» What this task involves: Your task is to output the data exactly as it stands.

» Data excerpt:
════════════════════

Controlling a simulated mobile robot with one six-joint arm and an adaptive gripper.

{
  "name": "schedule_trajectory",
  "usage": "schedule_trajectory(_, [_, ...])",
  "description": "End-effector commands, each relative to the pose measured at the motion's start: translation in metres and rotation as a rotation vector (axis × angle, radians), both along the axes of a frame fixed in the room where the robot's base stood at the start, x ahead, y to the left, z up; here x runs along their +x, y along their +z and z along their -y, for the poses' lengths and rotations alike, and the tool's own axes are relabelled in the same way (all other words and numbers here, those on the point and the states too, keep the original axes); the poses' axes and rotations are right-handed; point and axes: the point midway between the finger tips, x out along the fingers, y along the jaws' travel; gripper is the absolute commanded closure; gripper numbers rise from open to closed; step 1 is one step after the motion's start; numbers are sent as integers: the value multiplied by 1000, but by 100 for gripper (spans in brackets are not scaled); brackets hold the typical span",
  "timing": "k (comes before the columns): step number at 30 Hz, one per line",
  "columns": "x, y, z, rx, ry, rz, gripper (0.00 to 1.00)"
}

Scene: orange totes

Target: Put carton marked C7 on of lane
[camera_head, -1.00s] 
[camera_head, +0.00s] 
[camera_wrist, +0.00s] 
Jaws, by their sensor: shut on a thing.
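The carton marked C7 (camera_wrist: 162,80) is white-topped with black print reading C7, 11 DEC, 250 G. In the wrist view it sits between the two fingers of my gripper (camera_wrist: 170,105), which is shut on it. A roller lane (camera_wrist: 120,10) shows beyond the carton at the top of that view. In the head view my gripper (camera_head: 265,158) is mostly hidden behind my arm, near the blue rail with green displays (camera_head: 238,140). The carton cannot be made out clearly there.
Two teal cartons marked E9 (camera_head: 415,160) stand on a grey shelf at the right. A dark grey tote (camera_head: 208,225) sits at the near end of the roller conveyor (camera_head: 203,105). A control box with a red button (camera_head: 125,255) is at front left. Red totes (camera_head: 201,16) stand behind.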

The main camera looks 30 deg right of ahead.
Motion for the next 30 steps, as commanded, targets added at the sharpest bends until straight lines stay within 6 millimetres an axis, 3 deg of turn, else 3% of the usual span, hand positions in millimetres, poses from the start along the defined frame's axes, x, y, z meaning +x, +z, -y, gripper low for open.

════════════════════

» Answer:
Controlling a simulated mobile robot with one six-joint arm and an adaptive gripper.

{
  "name": "schedule_trajectory",
  "usage": "schedule_trajectory(_, [_, ...])",
  "description": "End-effector commands, each relative to the pose measured at the motion's start: translation in metres and rotation as a rotation vector (axis × angle, radians), both along the axes of a frame fixed in the room where the robot's base stood at the start, x ahead, y to the left, z up; here x runs along their +x, y along their +z and z along their -y, for the poses' lengths and rotations alike, and the tool's own axes are relabelled in the same way (all other words and numbers here, those on the point and the states too, keep the original axes); the poses' axes and rotations are right-handed; point and axes: the point midway between the finger tips, x out along the fingers, y along the jaws' travel; gripper is the absolute commanded closure; gripper numbers rise from open to closed; step 1 is one step after the motion's start; numbers are sent as integers: the value multiplied by 1000, but by 100 for gripper (spans in brackets are not scaled); brackets hold the typical span",
  "timing": "k (comes before the columns): step number at 30 Hz, one per line",
  "columns": "x, y, z, rx, ry, rz, gripper (0.00 to 1.00)"
}

Scene: orange totes

Target: Put carton marked C7 on of lane
[camera_head, -1.00s] 
[camera_head, +0.00s] 
[camera_wrist, +0.00s] 
Jaws, by their sensor: shut on a thing.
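The carton marked C7 (camera_wrist: 162,80) is white-topped with black print reading C7, 11 DEC, 250 G. In the wrist view it sits between the two fingers of my gripper (camera_wrist: 170,105), which is shut on it. A roller lane (camera_wrist: 120,10) shows beyond the carton at the top of that view. In the head view my gripper (camera_head: 265,158) is mostly hidden behind my arm, near the blue rail with green displays (camera_head: 238,140). The carton cannot be made out clearly there.
Two teal cartons marked E9 (camera_head: 415,160) stand on a grey shelf at the right. A dark grey tote (camera_head: 208,225) sits at the near end of the roller conveyor (camera_head: 203,105). A control box with a red button (camera_head: 125,255) is at front left. Red totes (camera_head: 201,16) stand behind.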

The main camera looks 30 deg right of ahead.
Motion for the next 30 steps, as commanded, targets added at the sharpest bends until straight lines stay within 6 millimetres an axis, 3 deg of turn, else 3% of the usual span, hand positions in millimetres, poses from the start along the defined frame's axes, x, y, z meaning +x, +z, -y, gripper low for open.

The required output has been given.